Airline profits surged to record levels in 2014 and are poised to move even higher in 2015 as fuel prices have fallen significantly. But the airlines are not keeping all of the cash for themselves and are rewarding two key stakeholders: employees and shareholders.
Today, employees at many airlines are getting profit-sharing payments thanks to the success of the airlines they work for. But the airlines are not doing this just out of generosity. During times of slimmer profits, profit-sharing agreements were negotiated into many airline contracts, and now that profits have grown, these employees are getting millions in combined total payouts.
According to The Dallas Morning News, employees of Delta Air Lines (DAL -0.71%) will split $1.1 billion; Southwest Airlines (LUV -1.34%), $355 million; United Continental Holdings (UAL 0.55%), $235 million; and Alaska Air Group (ALK -1.85%), $116 million. North of the border, employees of Air Canada and WestJet Airlines will also see rewards from their employers' extra profits.
Besides generating good publicity, there are other upsides to profit sharing as well. One potential positive is that it motivates employees to produce greater profits for the airline since some of those profits will find their way back to themselves. But the effects of this are difficult to measure and have been debated among airline executives, so no clear conclusion can be drawn here.
Profit sharing also softens the blow to airlines from economic slowdowns, since it lowers the labor cost structure during times of losses or lower profits. In the cases of Delta, Southwest, United, and Alaska, profit-sharing payments vary significantly by the amount of profit made.
But management at American Airlines Group (AAL -0.72%) is taking a different approach. In the latest contracts with the airline's pilots and flight attendants, management successfully kept profit-sharing out. But in exchange, the airline's pilots receive base pay 7% higher than at Delta Air Lines, according to American's management.
During times of high airline profits, American Airlines will have the upper hand through lower profit-sharing expenses than rivals; however, American may find itself at a disadvantage if industry conditions worsen.
As airline employees receive profit sharing, airlines are looking to return capital to their shareholders as well. Last year, American Airlines Group joined Delta Air Lines, Southwest Airlines, and Alaska Air Group in offering a dividend, and in the same year, Delta boosted its dividend by 50% to $0.09 per quarter.
Besides dividends, airlines have been pouring money into share buybacks, with all the major U.S.-based airlines implementing some sort of stock buyback program. Right now, American Airlines is planning to use some $2 billion of its fuel savings to repurchase stock.
Despite the drop in fuel prices and forecasts for higher profits ahead, airline dividends have remained small in comparison to the market average. But this may be a deliberate move on the airlines' part. Unlike dividends, which raise a red flag if reduced or suspended, stock buybacks are more flexible and can be ended with fewer consequences to investor confidence.
Additionally, airline shares trade below the market average, with some airlines trading with a single-digit forward-price-to-earnings ratio. This allows these airlines to get significant value out of share repurchases.
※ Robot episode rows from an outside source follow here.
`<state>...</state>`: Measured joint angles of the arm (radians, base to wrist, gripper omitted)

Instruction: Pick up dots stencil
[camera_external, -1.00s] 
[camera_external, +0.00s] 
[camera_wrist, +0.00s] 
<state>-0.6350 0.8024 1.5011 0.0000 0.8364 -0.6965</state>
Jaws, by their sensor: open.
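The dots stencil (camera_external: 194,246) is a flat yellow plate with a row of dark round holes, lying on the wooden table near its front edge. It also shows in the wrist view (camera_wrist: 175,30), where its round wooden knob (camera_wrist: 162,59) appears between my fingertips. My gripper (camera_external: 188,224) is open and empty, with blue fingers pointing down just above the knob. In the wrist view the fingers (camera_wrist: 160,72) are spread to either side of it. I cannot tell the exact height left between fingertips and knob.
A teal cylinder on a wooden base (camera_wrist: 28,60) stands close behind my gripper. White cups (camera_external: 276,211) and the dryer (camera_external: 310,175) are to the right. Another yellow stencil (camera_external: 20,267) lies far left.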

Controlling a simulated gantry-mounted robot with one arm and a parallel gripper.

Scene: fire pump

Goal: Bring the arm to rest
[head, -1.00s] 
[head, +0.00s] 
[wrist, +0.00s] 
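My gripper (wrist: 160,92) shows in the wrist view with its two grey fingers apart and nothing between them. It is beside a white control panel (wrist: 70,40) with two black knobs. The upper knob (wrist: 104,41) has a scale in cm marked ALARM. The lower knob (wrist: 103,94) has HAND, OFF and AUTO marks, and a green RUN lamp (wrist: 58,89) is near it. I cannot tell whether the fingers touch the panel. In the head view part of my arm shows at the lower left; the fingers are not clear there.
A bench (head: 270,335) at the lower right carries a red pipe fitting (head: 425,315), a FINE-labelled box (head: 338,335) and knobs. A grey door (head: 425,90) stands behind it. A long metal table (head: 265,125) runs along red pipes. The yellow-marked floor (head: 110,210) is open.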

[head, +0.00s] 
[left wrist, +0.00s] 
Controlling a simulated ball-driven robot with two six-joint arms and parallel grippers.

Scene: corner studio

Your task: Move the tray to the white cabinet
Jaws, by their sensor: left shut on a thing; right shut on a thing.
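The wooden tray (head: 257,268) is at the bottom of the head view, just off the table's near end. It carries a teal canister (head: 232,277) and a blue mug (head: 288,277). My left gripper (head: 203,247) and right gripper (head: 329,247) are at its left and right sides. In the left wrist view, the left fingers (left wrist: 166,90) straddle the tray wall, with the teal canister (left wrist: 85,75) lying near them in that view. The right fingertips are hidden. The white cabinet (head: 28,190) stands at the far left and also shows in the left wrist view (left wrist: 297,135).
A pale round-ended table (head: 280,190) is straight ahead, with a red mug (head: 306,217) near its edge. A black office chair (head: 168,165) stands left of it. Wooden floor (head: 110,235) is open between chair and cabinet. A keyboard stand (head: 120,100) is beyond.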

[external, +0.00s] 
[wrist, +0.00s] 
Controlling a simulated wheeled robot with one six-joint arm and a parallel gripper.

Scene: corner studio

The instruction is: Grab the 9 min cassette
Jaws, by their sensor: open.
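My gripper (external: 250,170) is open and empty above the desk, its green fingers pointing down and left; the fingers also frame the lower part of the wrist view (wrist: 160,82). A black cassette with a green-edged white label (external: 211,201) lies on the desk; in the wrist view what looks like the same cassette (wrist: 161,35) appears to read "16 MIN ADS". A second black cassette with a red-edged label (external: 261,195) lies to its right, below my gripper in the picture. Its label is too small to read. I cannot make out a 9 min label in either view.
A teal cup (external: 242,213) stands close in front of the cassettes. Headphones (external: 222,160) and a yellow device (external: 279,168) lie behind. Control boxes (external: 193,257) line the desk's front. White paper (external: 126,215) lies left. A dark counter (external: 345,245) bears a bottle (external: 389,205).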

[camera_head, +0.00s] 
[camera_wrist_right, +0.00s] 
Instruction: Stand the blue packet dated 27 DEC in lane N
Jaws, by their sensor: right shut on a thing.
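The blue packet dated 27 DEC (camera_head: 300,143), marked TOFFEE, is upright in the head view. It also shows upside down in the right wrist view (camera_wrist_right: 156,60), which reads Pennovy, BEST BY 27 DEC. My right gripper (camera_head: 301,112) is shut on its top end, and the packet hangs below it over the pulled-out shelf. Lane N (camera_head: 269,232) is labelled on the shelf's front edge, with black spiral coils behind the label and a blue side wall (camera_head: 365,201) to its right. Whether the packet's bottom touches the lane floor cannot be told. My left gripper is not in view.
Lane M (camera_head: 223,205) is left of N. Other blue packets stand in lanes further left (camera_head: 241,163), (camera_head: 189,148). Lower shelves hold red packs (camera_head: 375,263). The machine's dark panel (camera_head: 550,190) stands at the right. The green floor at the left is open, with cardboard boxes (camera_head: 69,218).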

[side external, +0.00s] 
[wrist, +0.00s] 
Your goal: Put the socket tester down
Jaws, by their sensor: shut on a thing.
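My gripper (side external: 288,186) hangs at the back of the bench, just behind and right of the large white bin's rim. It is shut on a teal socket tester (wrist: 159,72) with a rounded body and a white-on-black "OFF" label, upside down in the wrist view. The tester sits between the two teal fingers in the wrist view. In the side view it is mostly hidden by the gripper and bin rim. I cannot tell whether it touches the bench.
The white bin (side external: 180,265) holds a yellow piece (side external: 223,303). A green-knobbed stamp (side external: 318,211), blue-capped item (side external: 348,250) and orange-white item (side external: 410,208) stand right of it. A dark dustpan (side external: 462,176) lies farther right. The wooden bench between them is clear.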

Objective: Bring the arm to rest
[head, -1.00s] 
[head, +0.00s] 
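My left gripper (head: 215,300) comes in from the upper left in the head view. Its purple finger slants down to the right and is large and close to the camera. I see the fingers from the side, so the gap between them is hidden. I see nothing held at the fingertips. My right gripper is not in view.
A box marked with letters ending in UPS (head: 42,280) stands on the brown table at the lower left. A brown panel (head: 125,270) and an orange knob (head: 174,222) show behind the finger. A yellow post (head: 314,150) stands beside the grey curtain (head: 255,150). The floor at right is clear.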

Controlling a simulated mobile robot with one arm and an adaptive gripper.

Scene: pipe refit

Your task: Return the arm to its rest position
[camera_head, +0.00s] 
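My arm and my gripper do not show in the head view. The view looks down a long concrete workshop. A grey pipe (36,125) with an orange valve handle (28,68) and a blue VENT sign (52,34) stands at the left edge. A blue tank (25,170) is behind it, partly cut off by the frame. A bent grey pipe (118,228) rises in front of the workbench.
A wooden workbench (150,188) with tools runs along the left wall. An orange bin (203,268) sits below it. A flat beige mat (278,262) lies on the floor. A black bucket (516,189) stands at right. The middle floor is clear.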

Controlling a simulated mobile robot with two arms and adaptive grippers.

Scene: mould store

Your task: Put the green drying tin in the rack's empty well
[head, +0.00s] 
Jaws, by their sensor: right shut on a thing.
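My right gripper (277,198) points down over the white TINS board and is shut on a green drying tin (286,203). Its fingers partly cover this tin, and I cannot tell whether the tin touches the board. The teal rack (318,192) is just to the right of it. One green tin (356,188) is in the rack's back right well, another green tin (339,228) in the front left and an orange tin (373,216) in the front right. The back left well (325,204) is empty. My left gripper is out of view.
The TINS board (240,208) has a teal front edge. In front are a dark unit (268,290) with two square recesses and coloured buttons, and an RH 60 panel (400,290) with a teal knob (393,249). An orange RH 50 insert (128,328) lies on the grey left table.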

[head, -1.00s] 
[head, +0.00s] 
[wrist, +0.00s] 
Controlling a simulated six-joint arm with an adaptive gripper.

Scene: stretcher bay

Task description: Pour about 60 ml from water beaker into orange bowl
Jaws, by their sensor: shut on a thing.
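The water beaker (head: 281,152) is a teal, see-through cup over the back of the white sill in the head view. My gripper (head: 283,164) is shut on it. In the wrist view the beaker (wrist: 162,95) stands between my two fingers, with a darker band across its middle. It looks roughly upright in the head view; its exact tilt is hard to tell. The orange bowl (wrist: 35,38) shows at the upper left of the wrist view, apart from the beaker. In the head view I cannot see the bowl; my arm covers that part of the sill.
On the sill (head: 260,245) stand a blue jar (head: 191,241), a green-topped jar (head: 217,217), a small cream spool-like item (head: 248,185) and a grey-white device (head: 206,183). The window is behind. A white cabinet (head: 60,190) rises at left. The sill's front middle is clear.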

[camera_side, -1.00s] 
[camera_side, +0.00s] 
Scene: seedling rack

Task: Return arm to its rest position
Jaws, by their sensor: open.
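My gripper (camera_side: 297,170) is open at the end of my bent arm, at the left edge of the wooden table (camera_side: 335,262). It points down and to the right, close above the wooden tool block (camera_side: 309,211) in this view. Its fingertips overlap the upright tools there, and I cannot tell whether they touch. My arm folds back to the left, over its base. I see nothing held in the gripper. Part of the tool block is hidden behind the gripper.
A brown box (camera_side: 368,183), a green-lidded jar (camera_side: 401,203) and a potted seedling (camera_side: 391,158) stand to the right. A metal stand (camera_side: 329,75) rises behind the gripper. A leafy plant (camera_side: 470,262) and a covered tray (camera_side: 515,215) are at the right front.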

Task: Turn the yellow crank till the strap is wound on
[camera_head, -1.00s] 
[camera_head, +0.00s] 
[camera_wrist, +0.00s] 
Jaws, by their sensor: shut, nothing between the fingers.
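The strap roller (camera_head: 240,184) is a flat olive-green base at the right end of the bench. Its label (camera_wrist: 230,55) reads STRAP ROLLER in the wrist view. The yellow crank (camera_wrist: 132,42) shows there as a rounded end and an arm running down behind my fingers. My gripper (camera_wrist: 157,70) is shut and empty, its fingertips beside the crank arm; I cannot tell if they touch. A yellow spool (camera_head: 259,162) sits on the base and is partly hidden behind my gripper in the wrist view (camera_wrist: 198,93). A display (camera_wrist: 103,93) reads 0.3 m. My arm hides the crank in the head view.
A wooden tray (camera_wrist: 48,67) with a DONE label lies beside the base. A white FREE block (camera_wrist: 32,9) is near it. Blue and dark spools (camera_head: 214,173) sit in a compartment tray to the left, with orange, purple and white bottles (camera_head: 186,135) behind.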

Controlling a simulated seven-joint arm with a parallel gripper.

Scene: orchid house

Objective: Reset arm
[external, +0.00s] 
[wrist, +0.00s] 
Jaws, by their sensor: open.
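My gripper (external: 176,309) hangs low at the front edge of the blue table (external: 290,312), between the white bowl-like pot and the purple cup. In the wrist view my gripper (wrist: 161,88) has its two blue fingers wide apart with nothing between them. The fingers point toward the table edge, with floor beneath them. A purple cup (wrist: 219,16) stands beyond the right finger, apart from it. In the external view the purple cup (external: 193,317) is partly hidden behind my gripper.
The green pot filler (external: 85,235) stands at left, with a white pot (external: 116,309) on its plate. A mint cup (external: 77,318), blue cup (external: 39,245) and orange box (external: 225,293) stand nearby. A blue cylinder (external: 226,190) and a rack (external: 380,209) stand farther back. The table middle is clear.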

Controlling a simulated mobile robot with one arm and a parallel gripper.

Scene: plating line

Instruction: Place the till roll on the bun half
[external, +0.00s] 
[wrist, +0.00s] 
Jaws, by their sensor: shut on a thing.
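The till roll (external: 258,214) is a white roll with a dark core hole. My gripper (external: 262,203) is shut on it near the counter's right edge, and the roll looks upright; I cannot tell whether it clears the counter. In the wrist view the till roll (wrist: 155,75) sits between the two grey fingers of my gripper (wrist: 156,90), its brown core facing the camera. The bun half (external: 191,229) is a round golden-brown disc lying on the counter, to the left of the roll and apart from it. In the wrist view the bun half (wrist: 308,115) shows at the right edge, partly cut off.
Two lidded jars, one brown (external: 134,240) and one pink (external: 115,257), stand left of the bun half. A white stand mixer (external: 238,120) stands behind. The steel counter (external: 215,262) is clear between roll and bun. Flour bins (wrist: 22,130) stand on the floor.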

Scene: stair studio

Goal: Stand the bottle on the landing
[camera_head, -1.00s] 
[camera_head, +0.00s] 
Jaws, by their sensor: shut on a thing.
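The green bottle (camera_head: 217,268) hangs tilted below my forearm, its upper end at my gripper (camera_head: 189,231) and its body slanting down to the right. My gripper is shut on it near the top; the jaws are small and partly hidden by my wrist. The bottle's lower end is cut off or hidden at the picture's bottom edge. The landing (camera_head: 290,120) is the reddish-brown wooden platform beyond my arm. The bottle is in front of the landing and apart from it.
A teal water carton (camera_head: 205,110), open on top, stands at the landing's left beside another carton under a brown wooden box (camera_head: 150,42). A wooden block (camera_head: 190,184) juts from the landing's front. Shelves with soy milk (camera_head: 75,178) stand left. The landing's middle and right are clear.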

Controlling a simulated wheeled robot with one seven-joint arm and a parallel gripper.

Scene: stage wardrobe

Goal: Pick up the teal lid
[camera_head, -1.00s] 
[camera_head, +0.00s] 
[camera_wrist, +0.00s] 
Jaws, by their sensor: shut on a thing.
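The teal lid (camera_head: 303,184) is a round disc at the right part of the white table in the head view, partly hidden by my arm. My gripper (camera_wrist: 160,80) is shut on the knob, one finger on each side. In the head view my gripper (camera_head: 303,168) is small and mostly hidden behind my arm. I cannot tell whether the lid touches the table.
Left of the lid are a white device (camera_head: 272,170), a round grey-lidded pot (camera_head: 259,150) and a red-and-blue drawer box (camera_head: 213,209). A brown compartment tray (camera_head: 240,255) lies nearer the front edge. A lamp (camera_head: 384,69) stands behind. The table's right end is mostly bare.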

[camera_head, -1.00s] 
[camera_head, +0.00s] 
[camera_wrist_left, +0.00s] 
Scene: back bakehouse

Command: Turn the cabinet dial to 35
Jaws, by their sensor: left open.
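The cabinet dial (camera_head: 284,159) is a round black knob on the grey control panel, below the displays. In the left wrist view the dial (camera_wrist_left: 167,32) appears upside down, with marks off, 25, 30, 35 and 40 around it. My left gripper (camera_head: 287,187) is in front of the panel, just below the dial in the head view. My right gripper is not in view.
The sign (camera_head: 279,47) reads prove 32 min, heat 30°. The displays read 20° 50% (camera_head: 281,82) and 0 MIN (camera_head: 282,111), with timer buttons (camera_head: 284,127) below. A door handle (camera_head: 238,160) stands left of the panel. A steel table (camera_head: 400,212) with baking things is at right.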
For example, American's share repurchase program could buy back about 5% of the airline's outstanding shares at the current price level and save the airline nearly $17 million in annual dividends -- all with shares trading at only five times forward earnings.
In the following quarters, some major airlines may decide to raise dividends if profits continue to remain high, and United, the only major U.S.-based airline without a dividend, may begin paying one; however, airline investors should not expect dividends to surge higher immediately as airlines look to maintain capital flexibility.
Airline investors should be aware that much of the forecast 2015 profits is expected to come from lower fuel costs. The increase in earnings expectations can be seen by examining 2015 earnings estimates and how they have soared as oil prices fell. But airlines will also need to maintain fare discipline and not give away the fuel savings in the form of lower fares.
Airline executives are taking pricing seriously, with Doug Parker, CEO of American Airlines Group, saying on a conference call that management will run the airline as if oil were at $100 per barrel. At Delta Air Lines, CEO Richard Anderson told the Detroit Free Press how the airline prices fares without regard to fuel costs. Even though pricing appears to be holding up, investors should not dismiss the risk of falling fares eating into fuel savings. Accordingly, investors should keep an eye out for reports of changes in airline yields and pricing power.
These fuel savings are also subject to changes in the price of oil. Since there are widely varying estimates on where oil prices are headed, the future of oil prices remains a wild card that could reduce the fuel savings if oil prices rise or drive savings higher if oil prices fall.
Sharing the wealth
Airline profits are now rewarding both employees and shareholders through different types of capital returns. With profits moving higher and valuations remaining low, investors with greater risk tolerance should see if any of these airlines fit with their investment strategy.